Note: You probably want to run this in the web server where you want to host the graphs, charts, and tables.

  1. Git clone globes-stats source

    1. $ mkdir ~/globus
    2. $ cd ~/globus
    3. $ git clone https://github.com/PrincetonUniversity/globus-stats
  2. Make sure you have Python and two libraries

    1. Install pytz
      • $ pip install pytz
      • Or build from source.
        1. Download *.zip source from here.
        2. Unzip.

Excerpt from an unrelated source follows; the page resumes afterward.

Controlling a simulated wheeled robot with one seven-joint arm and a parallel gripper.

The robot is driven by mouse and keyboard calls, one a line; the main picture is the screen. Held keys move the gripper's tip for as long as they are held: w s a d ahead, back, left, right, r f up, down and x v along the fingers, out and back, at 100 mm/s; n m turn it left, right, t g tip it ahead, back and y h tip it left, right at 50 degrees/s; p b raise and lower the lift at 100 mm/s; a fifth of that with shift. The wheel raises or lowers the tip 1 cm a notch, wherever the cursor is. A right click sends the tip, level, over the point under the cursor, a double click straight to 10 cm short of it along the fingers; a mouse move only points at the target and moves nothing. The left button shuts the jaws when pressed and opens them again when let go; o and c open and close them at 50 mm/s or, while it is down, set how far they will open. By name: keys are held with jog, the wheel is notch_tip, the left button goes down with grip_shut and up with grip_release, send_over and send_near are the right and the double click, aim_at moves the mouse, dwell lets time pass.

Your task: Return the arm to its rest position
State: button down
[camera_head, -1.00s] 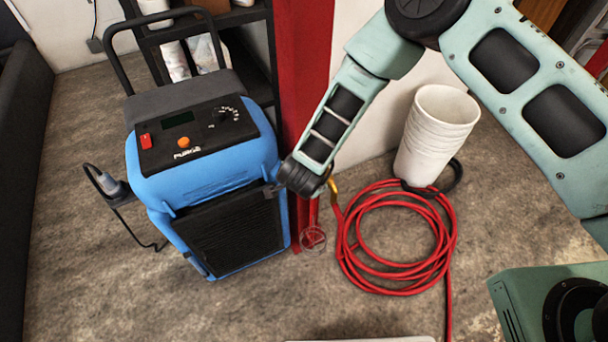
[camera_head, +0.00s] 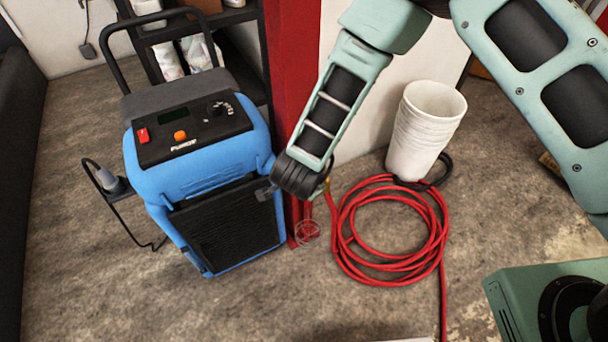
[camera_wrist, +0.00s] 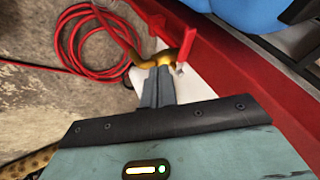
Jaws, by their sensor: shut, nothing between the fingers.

Enter created directory.
        3. $ python setup.py install --user (if you have sudo, put sudo in front and remove --user)
    2. Install Globus Python SDK. Follow installation guide here.
      • Generally, use "python pip" if possible.
      • If "pip" is not available or you don't have sudo or not root, build from source:
        1. $ git clone https://github.com/globus/globus-sdk-python.git
        2. $ cd glogus-sdk-python
        3. $ python setup.py install --user (if you have sudo, put sudo in front and remove --user)
    3. Test by running script:
      • $ python get_globus_data.py --help
      • There should be no failures or errors, just a print of how to use the script.
  3. Configure configuration file and create client secret file

    1. Create copy and change name.
      1. $ cd ~/globus/globus-stats
      2. $ cp globus_config_template.json globus_config.json
    2. Fill content in “globus_config.json”.
      • Detailed explanation is in the template JSON file as comments.
      • Basically, you need to fill timezone, client ID, client secret, user IDs ("owner_id" in Globus) you want to exclude, Globus endpoint IDs (UUID) you administer, dates to exclude.
      • You can find Globus endpoint UUID in each endpoint's "Overview" tab.
    3. Create client secret file. Filename should be "client.secret".
  4. Run script

    1. Decide where to store output CSV files. Create that directory. E.g., “~/data”.
      • $ mkdir ~/data/
    2. Specify configuration file (-c option), output directory (-o option), and if you want to pull new raw data from Globus.org (-n option)
      1. $ cd ~/globus/globus-stats
      2. $ python get_globus_data.py -c globus_config.json -o ~/data/ -n
    3. Some information should be printed in the standard output.
    4. See here for more information on running the script and its options. ("Basic usage of the script itself")
  5. Check data

    1. Check if a bunch of CSV files (and some additional files) are stored in the data directory of your choice.